Com efeito, antevendo-se os possíveis e prováveis riscos contratuais com antecedência, a vocação é reduzi-los ao mínimo previsível, o que todos na naçào anseiam a mais não poder - exceto os delinqüentes clássicos e tradicionais.

Tendo sido vetado o § 1º do artigo, o § 2º, que o encerra, obriga com todas as letras e às claras o procedimento de readequação das propostas vencedoras de licitações nas quais ocorreu o modo aberto de disputa. O pregão tornou-se hodiernamente a referência ou o exemplo clássico de modo de disputa aberto em certames lcitatórios, e essa parece ser a sua grande vantagem para a Administração, além da excelente inversão das fases de habilitação e julgamento das propostas.
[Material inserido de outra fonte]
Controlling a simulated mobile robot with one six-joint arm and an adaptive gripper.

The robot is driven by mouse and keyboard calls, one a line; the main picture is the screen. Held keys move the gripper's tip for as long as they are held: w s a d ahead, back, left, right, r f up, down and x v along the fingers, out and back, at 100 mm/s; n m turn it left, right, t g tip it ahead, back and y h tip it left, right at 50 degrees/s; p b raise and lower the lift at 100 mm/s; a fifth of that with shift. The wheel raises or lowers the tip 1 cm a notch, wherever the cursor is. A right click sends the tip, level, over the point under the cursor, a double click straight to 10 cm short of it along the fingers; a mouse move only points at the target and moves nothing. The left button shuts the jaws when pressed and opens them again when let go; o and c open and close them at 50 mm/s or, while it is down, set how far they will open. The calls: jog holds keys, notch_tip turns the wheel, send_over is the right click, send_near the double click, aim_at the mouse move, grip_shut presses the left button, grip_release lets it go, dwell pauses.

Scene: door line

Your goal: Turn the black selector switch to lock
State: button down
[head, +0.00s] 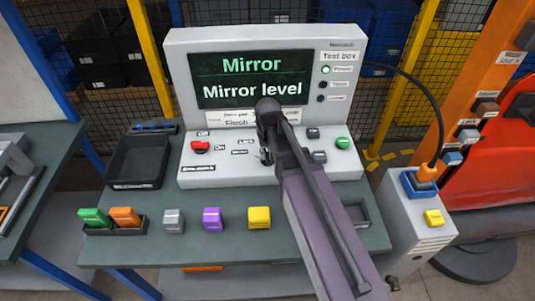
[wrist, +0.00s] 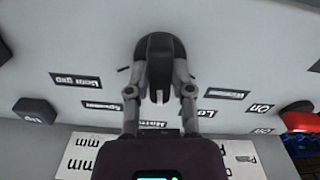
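The black selector switch (wrist: 160,48) shows in the wrist view at the top middle of the light panel. A pale mark on it points down in that picture. My gripper (wrist: 161,70) has one finger on each side of the switch, and both fingertips appear to press against it. In the head view my gripper (head: 265,155) is at the middle of the sloped panel and my arm largely hides the switch. A label that seems to read Lock (wrist: 207,113) is right of the right finger in the wrist view, partly covered and upside down.
The test box screen (head: 252,78) reads "Mirror" and "Mirror level". A red button (head: 200,147) is left on the panel and a green button (head: 343,143) right. Small grey (head: 173,220), purple (head: 212,219) and yellow (head: 259,217) blocks stand along the bench front.

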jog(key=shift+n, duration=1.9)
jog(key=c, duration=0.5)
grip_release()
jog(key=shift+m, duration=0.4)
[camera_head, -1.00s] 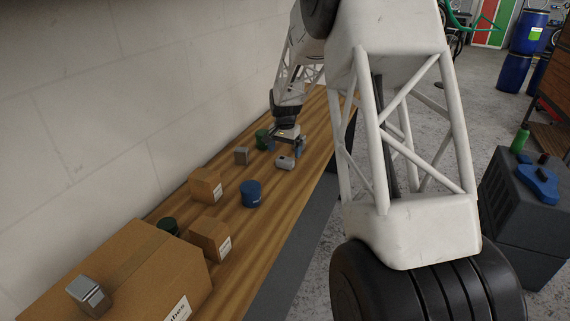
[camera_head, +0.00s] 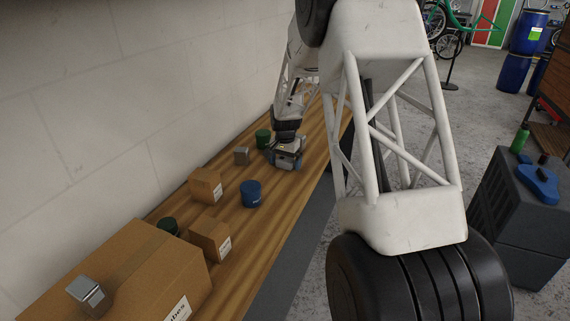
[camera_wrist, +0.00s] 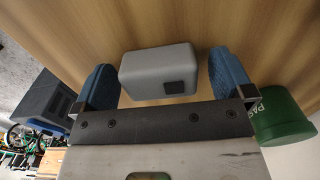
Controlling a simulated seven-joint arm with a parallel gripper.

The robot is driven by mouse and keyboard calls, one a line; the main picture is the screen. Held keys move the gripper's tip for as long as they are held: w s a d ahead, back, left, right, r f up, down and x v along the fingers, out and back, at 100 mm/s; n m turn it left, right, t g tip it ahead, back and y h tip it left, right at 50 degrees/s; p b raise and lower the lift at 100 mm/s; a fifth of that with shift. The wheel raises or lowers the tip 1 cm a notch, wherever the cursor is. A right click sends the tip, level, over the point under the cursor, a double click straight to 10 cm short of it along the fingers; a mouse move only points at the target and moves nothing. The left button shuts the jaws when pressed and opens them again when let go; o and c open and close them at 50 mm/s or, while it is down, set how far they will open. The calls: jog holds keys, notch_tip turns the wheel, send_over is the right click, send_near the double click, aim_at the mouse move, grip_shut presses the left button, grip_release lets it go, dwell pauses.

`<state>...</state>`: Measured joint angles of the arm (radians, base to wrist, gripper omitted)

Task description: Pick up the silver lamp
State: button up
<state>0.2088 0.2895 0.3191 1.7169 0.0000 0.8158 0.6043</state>
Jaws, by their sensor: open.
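The silver lamp, a grey rounded block with a small dark square on one side, lies on the wooden bench in the wrist view (camera_wrist: 157,68). My gripper (camera_wrist: 165,84) is open, with its two blue finger pads on either side of the lamp. A small gap shows between the lamp and each pad. In the head view my gripper (camera_head: 286,160) is down at the bench and hides most of the lamp.
A green can (camera_wrist: 285,115) stands close beside one finger; it also shows in the head view (camera_head: 262,138). A grey block (camera_head: 241,155), a blue can (camera_head: 251,193) and small cartons (camera_head: 206,186) stand nearer. A silver block (camera_head: 88,294) sits on a large cardboard box (camera_head: 140,262).

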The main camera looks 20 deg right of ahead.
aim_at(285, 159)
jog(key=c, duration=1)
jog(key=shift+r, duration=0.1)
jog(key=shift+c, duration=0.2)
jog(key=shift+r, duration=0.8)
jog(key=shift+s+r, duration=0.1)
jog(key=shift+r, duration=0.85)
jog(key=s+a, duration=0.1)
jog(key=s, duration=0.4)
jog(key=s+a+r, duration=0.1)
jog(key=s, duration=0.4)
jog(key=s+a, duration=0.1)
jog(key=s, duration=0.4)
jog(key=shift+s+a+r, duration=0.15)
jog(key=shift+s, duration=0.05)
Se houve disputa aberta, na qual os proponentes puderam cobrir suas iniciais propostas escritas, então é natural que ao final da disputa, tendo sido alterada a composição dos preços internos da proposta vencedora, o seu autor precise readequá-los ao valor vencedor, sempre mais baixo que o de início, para que seja coerente com a legislação e com os fatores fixos de custos, como impostos e encargos sociais, e com fatores variáveis de custo, como é o BDI, tudo de molde a equacionar os novos valores vencedores ao novo valor final vencedor. Agora esta obrigação, mais de que lógica e necessária, consta expressa e claramente da lei das estatais.

[1] Com grande desolação e consternação parece se  confirmar mais a cada novo dia que poucas realidades institucionais se acham tão falidas quanto a do estado, nesta quadra atual em que o poder público vive de épocas passadas, imprevidentes em grande medida  e absolutamente ultrapassadas.  Se o contrato administrativo vincula-se a algo assim, e se haure seus fundamentos nos cânones da Administração pública, então deve ser o que de pior existe  na matéria.  Além de ilógico seria injusto que a nova LE submetesse as estatais a um tal retrocesso - esse mesmo que ainda em 2.017 para elas é imposto pela lei das licitações, a qual grosseiramente não diferencia, para esse efeito contratual, uma Prefeitura de uma sociedade de economia mista.

[2] Algo com a fala que se atribui a Getúlio Vargas, para quem aos amigos tudo, e aos inimigos a lei.